An eerie haze envelops the construction site. Unmanned bulldozers, half unseen for the thick night, rest at a tilt on the shoulder. Dense groves of traffic cones and orange barrels contort the road into a disorienting maze. What few motorists dare tread this weird highway slip through smoothly, slowly, silently.

The heavens smile not upon this surreal landscape. Lamps perched atop poles towering high into the fog bank cast their light in lieu of celestial glow. Alas, they’re barely enough to illuminate a vast expanse of empty earth — or the lightly girded skeleton of a mammoth building at center.

Trailers clustered on the fringe of this strange territory are huddled together, like game herding themselves against a predator. One shows light through its windows, standing sentry against the night …

On an evening such as this, you might cross paths with the devil hound of Sherlock Holmes’ Baskerville traipse.

Or, perhaps, a local Sasquatch.

Such is the scene Sunday, August 6, as I stalk Arundel Mills’ construction site in Hanover, prodded by the July 31 report of a 12-foot-tall creature with 15-inch footprints and inhuman eyes. I plan to sight this beast first-hand, settling any question of its taxonomic heritage.

Missing link, or duplicitous bear? Eyewitness accounts favor the former; scientific analyses bespeak the latter. Either way, I will stay this night, the one-week anniversary of said beast’s appearance, inside my car.

I survey the scene twice in passing, doubling back to an entrance on the southern extreme of the site, the only of two entries not blockaded by Jersey barriers. A brief drive brings me to the trailer cluster’s center and threshold to the alleged stomping grounds of one bipedal behemoth.

The plan is to stake out the site from within. But something deep in my being — whether fear of the unknown or fear of prosecution for trespassing — freezes my progress. Besides, it’s a fine view from here of dense woodline bordering the unfinished perimeter road. With engine idling and one hand rested on the gearshift, I’m prepared for hasty flight even as I settle in with camera at the ready. I wile away the time listening to the radio and wiping fog off the windshield.

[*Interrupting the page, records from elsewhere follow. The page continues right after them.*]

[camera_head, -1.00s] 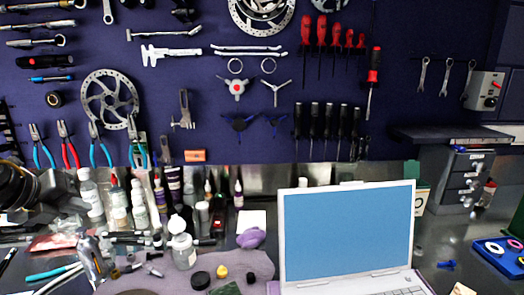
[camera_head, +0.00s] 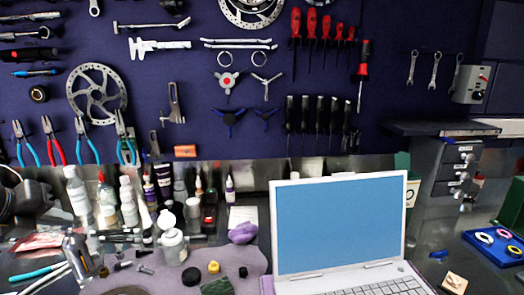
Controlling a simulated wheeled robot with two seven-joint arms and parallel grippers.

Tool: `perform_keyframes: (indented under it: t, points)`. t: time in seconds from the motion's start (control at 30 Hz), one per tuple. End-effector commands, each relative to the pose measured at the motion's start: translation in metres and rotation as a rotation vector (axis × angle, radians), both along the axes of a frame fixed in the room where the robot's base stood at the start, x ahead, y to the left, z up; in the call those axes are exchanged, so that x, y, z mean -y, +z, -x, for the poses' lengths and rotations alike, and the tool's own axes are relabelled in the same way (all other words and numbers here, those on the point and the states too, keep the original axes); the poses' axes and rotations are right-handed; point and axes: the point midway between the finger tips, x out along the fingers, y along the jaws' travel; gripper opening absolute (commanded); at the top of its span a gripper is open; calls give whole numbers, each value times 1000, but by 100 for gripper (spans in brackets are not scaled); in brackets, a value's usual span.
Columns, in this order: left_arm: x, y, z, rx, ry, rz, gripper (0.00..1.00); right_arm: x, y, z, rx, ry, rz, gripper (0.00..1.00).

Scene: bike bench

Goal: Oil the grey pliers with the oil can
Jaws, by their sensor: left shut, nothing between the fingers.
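A small pale bottle with a rounded white top (camera_head: 173,246) stands upright at the back edge of the grey mat; it may be the oil can, but I cannot tell surely. No grey-handled pliers can be made out. Teal-handled pliers (camera_head: 38,274) lie at the lower left, and pliers with blue or red handles hang on the wall (camera_head: 52,141). My left gripper (camera_head: 48,204) appears as a dark shape at the left edge, left of the white bottle (camera_head: 78,192). It is shut and empty, apart from the pale bottle. My right gripper is not in view.
Several bottles (camera_head: 128,203) crowd the back of the bench. A grey mat (camera_head: 240,265) with small parts lies in front. An open laptop (camera_head: 338,228) fills the middle right. A blue tray (camera_head: 497,247) with coloured rings is at the far right.

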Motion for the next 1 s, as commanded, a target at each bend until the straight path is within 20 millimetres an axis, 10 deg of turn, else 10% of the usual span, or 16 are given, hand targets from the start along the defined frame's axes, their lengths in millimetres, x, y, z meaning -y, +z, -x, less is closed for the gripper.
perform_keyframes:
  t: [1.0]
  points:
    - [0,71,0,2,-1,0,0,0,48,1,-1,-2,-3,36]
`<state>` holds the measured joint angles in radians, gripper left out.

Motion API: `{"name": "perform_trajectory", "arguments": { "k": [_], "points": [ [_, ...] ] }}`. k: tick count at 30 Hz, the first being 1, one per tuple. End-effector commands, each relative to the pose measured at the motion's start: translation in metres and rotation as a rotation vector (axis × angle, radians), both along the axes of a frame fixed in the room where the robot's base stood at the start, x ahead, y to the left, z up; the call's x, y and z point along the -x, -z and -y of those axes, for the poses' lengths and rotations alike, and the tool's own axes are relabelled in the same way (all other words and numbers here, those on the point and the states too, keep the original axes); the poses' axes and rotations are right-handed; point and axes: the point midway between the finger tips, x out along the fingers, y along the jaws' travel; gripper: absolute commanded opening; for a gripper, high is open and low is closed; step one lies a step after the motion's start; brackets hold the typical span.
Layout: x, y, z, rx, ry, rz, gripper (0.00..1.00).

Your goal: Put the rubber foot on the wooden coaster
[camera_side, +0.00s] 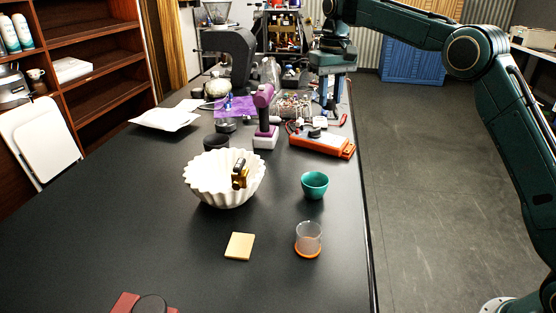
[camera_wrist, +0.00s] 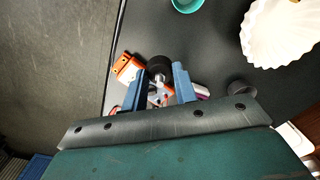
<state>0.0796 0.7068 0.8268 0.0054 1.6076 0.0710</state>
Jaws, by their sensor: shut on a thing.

Ten minutes. Twenty minutes. Thirty.

Security slowly yields to insecurity. I feel as though something’s oppressive gaze is focused directly upon me. Bear? Bigfoot? Wary construction worker?

Eyes dart about in search of an answer, but all they find is fog. Fog more suffocating than before. Fog that demonizes the dark stand of trees. Fog that whips simple imagination into unsettling brainstorms.

Well, now, look at the time.

In one swift motion I whisk the car around to the entrance, casting nervous glances along the way to make sure my escape route is safe. All clear. But just as I’m about to ply barrel groves en route to the home stretch, I see them — two very inhuman eyes glaring at me through the rear view mirror …

Oops. Nope, those are mine. I need sleep.